* Short task: How many lines in these records hold the string "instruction"? State only that number.

* Material for the task:
....................
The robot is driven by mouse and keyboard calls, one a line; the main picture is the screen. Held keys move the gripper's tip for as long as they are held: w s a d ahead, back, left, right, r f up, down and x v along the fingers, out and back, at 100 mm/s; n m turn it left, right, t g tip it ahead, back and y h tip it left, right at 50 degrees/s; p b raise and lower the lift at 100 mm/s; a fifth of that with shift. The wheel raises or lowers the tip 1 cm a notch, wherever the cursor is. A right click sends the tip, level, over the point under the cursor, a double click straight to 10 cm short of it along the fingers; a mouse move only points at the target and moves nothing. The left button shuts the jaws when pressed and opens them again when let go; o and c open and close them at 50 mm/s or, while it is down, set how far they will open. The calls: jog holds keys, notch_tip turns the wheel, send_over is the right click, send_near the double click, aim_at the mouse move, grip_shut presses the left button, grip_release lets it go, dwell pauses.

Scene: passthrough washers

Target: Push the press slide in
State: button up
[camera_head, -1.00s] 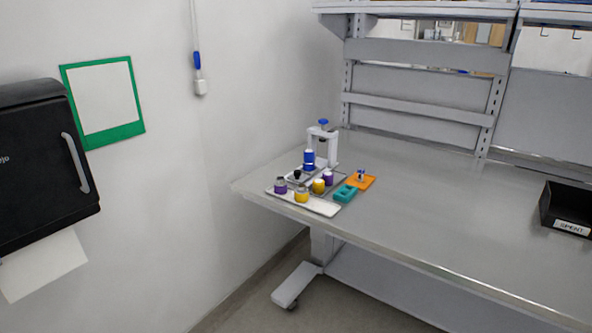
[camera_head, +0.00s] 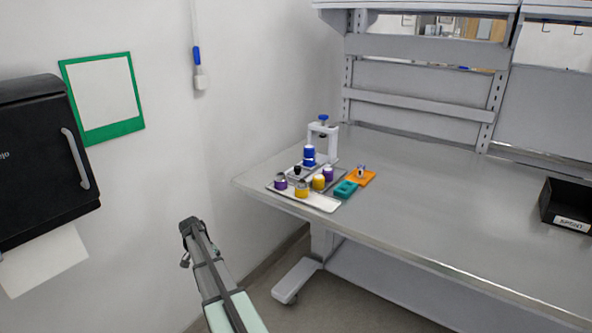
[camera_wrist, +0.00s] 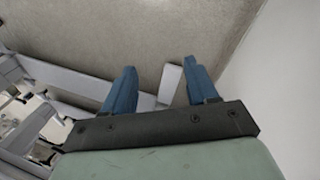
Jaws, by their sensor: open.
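The press (camera_head: 330,142) is a white upright frame with a blue knob on top, standing at the left end of the metal table. A blue cylinder (camera_head: 309,155) stands at its front, above a grey base with a small black knob (camera_head: 297,171), which may belong to the slide; the slide itself is too small to tell. My gripper (camera_head: 190,225) is in front of the table, low and left of the press, well apart from it. In the wrist view its two blue fingers (camera_wrist: 160,88) are spread with nothing between them, over the floor.
A black bin (camera_head: 562,203) stands far right. The table's middle is clear. A wall is at left.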

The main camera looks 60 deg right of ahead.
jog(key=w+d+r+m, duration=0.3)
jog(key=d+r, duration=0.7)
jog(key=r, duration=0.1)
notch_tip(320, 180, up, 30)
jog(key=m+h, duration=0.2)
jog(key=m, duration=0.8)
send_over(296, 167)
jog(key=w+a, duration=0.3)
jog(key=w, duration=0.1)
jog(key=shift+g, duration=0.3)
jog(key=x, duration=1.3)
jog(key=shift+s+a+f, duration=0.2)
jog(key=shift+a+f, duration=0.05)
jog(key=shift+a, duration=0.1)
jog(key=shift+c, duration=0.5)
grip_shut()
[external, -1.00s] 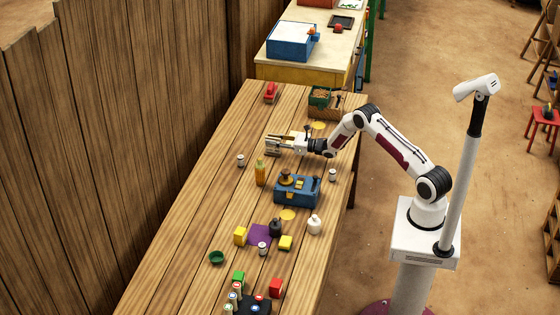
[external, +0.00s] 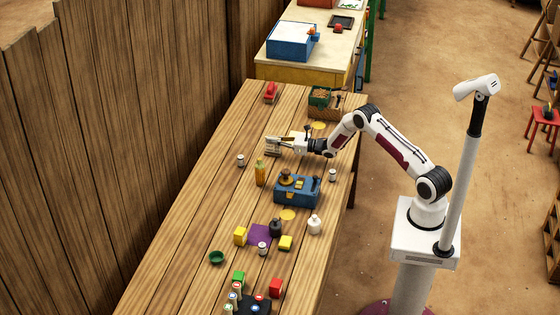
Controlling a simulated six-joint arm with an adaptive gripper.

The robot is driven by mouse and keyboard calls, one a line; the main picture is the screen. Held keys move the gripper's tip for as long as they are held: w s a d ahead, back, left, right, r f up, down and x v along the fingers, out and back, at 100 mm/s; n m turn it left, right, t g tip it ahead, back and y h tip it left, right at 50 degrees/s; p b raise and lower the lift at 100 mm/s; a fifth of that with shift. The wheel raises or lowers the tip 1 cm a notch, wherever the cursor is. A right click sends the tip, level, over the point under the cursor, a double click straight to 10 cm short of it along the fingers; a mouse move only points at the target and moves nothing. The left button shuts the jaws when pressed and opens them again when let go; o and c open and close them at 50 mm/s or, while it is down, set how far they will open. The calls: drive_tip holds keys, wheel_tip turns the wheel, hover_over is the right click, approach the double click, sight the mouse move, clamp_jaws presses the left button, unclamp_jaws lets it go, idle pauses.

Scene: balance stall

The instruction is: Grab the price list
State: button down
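A small greyish upright piece, possibly the price list (external: 272,148), stands at the far-middle of the wooden table, at the tips of my gripper (external: 277,143). It is too small to read, so I cannot be sure what it is. My gripper reaches in from the right, low over the table and level, with its fingertips at or around this piece. The fingers partly hide it. The gap between the fingers is too small to judge, and I cannot tell whether they grip it.
A blue balance box (external: 297,190) stands nearer the camera. An orange-yellow bottle (external: 260,172) and a small grey-white weight (external: 241,160) stand left of it. The table's left middle is clear.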

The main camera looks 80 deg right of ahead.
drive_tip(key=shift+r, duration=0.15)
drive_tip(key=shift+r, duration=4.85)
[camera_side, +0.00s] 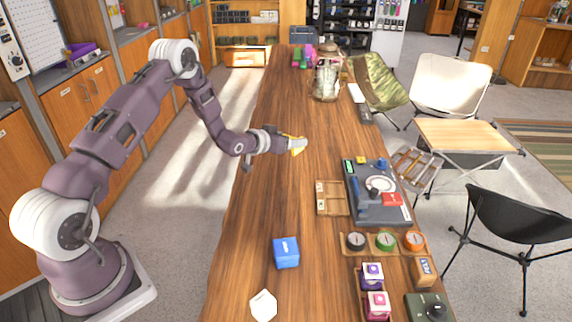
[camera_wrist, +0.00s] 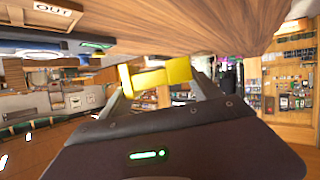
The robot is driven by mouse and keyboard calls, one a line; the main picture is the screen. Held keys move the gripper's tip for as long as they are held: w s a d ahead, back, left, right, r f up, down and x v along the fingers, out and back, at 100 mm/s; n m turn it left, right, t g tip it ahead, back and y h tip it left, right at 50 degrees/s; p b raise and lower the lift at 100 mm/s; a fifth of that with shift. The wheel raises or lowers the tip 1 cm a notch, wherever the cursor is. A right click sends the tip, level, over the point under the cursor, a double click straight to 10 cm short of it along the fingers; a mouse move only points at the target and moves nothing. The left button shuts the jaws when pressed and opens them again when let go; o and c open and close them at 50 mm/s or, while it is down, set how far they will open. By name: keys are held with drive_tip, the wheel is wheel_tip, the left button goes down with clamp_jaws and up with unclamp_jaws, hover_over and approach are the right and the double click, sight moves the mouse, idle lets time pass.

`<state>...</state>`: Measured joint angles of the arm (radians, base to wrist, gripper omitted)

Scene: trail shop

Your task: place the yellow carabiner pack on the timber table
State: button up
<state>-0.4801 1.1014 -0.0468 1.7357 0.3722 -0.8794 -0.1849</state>
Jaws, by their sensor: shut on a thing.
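My gripper (camera_side: 292,141) is shut on the yellow carabiner pack (camera_side: 298,147) and holds it over the middle of the long timber counter (camera_side: 280,200). In the wrist view the yellow pack (camera_wrist: 165,76) sits between the two fingers of my gripper (camera_wrist: 160,88). The gap between pack and counter is hard to judge in the side view; the wrist view suggests it is clear of the wood. A small folding table with a pale timber top (camera_side: 472,134) stands to the right of the counter, between chairs. Its top looks empty.
Right of my gripper on the counter are a wooden tray (camera_side: 331,198) and a dark grey station (camera_side: 378,192). A glass lantern-like jar (camera_side: 326,82) stands farther back. A blue box (camera_side: 286,252) and white block (camera_side: 263,305) are nearer. A black chair (camera_side: 515,225) stands at right.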

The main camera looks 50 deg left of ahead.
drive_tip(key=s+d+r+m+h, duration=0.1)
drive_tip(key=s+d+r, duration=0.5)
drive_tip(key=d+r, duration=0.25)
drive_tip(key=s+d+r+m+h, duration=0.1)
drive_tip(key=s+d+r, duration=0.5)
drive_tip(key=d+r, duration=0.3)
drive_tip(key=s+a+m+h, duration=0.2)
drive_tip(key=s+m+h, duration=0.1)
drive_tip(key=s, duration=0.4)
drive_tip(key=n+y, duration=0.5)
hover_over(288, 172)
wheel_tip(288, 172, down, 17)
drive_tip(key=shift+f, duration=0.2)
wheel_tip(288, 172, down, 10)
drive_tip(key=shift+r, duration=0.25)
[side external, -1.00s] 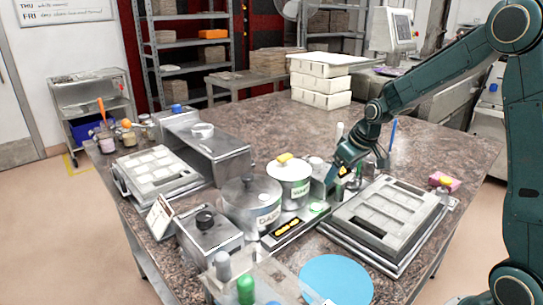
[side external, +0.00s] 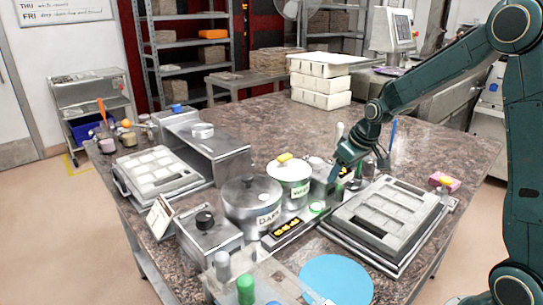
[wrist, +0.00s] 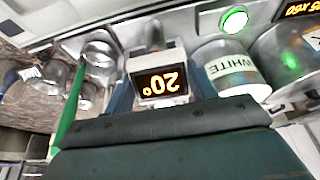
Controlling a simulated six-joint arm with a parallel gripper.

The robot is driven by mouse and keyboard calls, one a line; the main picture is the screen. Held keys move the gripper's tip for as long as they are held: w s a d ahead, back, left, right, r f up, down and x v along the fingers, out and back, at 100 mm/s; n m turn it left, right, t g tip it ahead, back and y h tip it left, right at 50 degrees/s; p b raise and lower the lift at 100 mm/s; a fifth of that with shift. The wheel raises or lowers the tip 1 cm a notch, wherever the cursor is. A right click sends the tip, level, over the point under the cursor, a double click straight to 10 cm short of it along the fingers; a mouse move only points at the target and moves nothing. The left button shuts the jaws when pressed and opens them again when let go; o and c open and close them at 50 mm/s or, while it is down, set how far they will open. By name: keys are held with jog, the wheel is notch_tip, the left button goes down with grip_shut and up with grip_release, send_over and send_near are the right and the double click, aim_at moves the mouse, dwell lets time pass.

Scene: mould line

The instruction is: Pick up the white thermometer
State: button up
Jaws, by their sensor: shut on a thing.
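The white thermometer (wrist: 160,84) is a small boxy unit with a lit orange "20°" display, upside down in the wrist view. My gripper (wrist: 160,92) is shut on it, with a dark finger at each side. In the side view, my gripper (side external: 342,166) is low over the table, just right of the pot labelled WHITE (side external: 289,184). The thermometer is mostly hidden there by the gripper and nearby items. I cannot tell whether it still touches the surface below.
A mould tray (side external: 388,215) lies close to the right. A blue round mat (side external: 338,280) lies in front. The table's back right is mostly clear.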

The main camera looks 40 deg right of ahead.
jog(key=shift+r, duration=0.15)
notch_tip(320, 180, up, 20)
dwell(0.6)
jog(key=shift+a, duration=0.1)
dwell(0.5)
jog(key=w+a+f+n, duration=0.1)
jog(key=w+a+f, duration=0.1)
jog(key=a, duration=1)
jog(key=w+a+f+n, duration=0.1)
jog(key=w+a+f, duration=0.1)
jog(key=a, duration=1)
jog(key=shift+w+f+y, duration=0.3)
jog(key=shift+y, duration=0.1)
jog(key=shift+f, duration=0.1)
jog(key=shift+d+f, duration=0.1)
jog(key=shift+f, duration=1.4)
....................
* Solution for this task: 2